Dumbo on Cloudera’s distribution

May 31, 2009

Over the last couple of days, I picked up some rumors concerning the inclusion of all patches on which Dumbo relies in the most recent version of Cloudera’s Hadoop distribution. Todd confirmed this to me yesterday, so the time was right to finally have a look at Cloudera’s nicely packaged and patched-up Hadoop.

I started from a chrooted Debian server, on which I installed the Cloudera distribution, Python 2.5, and Dumbo as follows:

# cat /etc/apt/sources.list
deb http://ftp.be.debian.org/debian etch main contrib non-free
deb http://www.backports.org/debian etch-backports main contrib non-free
deb http://archive.cloudera.com/debian etch contrib
deb-src http://archive.cloudera.com/debian etch contrib
# wget -O - http://backports.org/debian/archive.key | apt-key add -
# wget -O - http://archive.cloudera.com/debian/archive.key | apt-key add -
# apt-get update
# apt-get install hadoop python2.5 python2.5-dev
# wget http://peak.telecommunity.com/dist/ez_setup.py
# python2.5 ez_setup.py dumbo

Then, I created a user for myself and confirmed that the wordcount.py program runs properly on Cloudera’s distribution in standalone mode:

# adduser klaas
# su - klaas
$ wget http://bit.ly/wordcountpy http://bit.ly/briantxt
$ dumbo start wordcount.py -input brian.txt -output brianwc \
-python python2.5 -hadoop /usr/lib/hadoop/
$ dumbo cat brianwc -hadoop /usr/lib/hadoop/ | grep Brian
Brian   6

Unsurprisingly, it also worked perfectly in pseudo-distributed mode:

$ exit
# apt-get install hadoop-conf-pseudo
# /etc/init.d/hadoop-namenode start
# /etc/init.d/hadoop-secondarynamenode start
# /etc/init.d/hadoop-datanode start
# /etc/init.d/hadoop-jobtracker start
# /etc/init.d/hadoop-tasktracker start
# su - klaas
$ dumbo start wordcount.py -input brian.txt -output brianwc \
-python python2.5 -hadoop /usr/lib/hadoop/
$ dumbo rm brianwc/_logs -hadoop /usr/lib/hadoop/
Deleted hdfs://localhost/user/klaas/brianwc/_logs
$ dumbo cat brianwc -hadoop /usr/lib/hadoop/ | grep Brian
Brian   6

Note that I removed the _logs directory first because dumbo cat would’ve complained about it otherwise. You can avoid this minor annoyance by disabling the creation of _logs directories.
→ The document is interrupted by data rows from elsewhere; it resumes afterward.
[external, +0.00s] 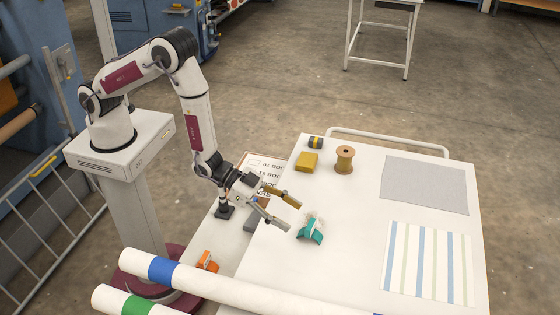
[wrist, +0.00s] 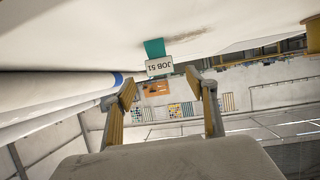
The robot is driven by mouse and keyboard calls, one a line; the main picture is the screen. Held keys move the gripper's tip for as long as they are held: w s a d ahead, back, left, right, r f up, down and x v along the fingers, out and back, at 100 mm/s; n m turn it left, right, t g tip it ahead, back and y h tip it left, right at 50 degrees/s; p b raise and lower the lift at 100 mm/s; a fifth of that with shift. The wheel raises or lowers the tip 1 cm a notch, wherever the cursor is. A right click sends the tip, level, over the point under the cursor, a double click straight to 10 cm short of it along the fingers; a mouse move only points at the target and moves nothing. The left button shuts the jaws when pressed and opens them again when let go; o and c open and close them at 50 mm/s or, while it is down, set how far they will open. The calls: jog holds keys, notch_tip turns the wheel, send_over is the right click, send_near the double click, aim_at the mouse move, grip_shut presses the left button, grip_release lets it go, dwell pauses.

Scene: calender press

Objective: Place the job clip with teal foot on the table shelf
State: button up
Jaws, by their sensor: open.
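The job clip with teal foot (external: 311,231) stands on the white table top, near its left side, with a pale card above the foot. In the wrist view its teal foot (wrist: 154,48) and its card, marked JOB 51 (wrist: 159,66), show upside down ahead of the fingers. My gripper (external: 293,216) is open and empty, just left of the clip. Its two fingers (wrist: 160,82) are spread wide in the wrist view, with the card between and beyond their tips. A narrow white shelf (external: 232,234) runs along the table's left side and looks lower than the top.
An orange clip (external: 207,262), a grey block (external: 254,223) and a dark piece (external: 223,211) are on the shelf, with a printed label sheet (external: 264,163) at its far end. A yellow block (external: 307,162) and a spool (external: 344,160) stand farther back. Long rolls (external: 220,287) cross the front.

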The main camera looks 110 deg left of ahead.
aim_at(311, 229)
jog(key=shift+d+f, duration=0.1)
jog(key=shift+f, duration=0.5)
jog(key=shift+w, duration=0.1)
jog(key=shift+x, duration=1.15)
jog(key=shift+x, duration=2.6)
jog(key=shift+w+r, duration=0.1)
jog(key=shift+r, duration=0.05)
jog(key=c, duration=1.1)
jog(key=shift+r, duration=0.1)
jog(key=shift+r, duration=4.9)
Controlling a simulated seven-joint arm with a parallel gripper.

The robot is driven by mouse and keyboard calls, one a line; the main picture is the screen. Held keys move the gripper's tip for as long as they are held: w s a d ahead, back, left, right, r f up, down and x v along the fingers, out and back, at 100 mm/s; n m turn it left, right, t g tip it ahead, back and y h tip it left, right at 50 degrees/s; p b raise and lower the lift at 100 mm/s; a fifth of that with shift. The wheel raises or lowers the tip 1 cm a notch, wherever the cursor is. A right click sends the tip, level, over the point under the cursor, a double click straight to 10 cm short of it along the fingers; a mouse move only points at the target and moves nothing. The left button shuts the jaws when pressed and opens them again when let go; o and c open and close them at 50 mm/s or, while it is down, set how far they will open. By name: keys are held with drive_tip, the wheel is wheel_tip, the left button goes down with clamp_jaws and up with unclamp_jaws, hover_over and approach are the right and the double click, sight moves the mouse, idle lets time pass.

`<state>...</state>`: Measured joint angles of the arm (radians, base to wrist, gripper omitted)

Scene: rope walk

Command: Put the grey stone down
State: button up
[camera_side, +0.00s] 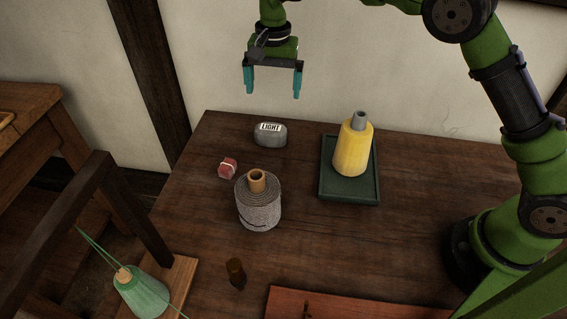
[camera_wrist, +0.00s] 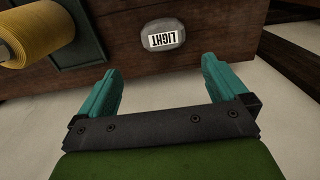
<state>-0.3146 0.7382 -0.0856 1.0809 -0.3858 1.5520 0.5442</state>
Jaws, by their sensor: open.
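The grey stone (camera_side: 270,139) is a rounded block with a white label reading "LIGHT". It rests on the wooden table near the back edge. It also shows in the wrist view (camera_wrist: 163,35), apart from the fingers. My gripper (camera_side: 272,92) is above and behind the stone, raised well clear of the table. Its two teal fingers are spread wide with nothing between them. In the wrist view my gripper (camera_wrist: 165,85) is likewise open and empty.
A yellow thread cone (camera_side: 353,150) stands on a dark green tray (camera_side: 350,198) right of the stone. A grey twine spool (camera_side: 258,205) and a small red block (camera_side: 228,168) are nearer the front. A dark brown peg (camera_side: 236,273) stands near a reddish board (camera_side: 360,305). Bare table surrounds the stone.

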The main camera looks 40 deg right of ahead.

I also verified that HADOOP-5528 got included by running the join.py example successfully:

$ wget http://bit.ly/joinpy
$ wget http://bit.ly/hostnamestxt http://bit.ly/logstxt
$ dumbo put hostnames.txt hostnames.txt -hadoop /usr/lib/hadoop/
$ dumbo put logs.txt logs.txt -hadoop /usr/lib/hadoop/
$ dumbo start join.py -input hostnames.txt -input logs.txt \
-output joined -python python2.5 -hadoop /usr/lib/hadoop/
$ dumbo rm joined/_logs -hadoop /usr/lib/hadoop
$ dumbo cat joined -hadoop /usr/lib/hadoop | grep node1
node1   5

And while I was at it, I did a quick typedbytes versus ctypedbytes comparison as well:

$ zcat /usr/share/man/man1/python2.5.1.gz > python.man
$ for i in `seq 100000`; do cat python.man >> python.txt; done
$ du -h python.txt
1.2G    python.txt
$ dumbo put python.txt python.txt -hadoop /usr/lib/hadoop/
$ time dumbo start wordcount.py -input python.txt -output pywc \
-python python2.5 -hadoop /usr/lib/hadoop/
real    17m45.473s
user    0m1.380s
sys     0m0.224s
$ exit
# apt-get install gcc libc6-dev
# su - klaas
$ python2.5 ez_setup.py -zmaxd. ctypedbytes
$ time dumbo start wordcount.py -input python.txt -output pywc2 \
-python python2.5 -hadoop /usr/lib/hadoop/ \
-libegg ctypedbytes-0.1.5-py2.5-linux-i686.egg
real    13m22.420s
user    0m1.320s
sys     0m0.216s

In this particular case, ctypedbytes appears to be 25% faster. Your mileage may vary since the running times depend on many factors, but in any case I’d always expect ctypedbytes to lead to significant speed improvements.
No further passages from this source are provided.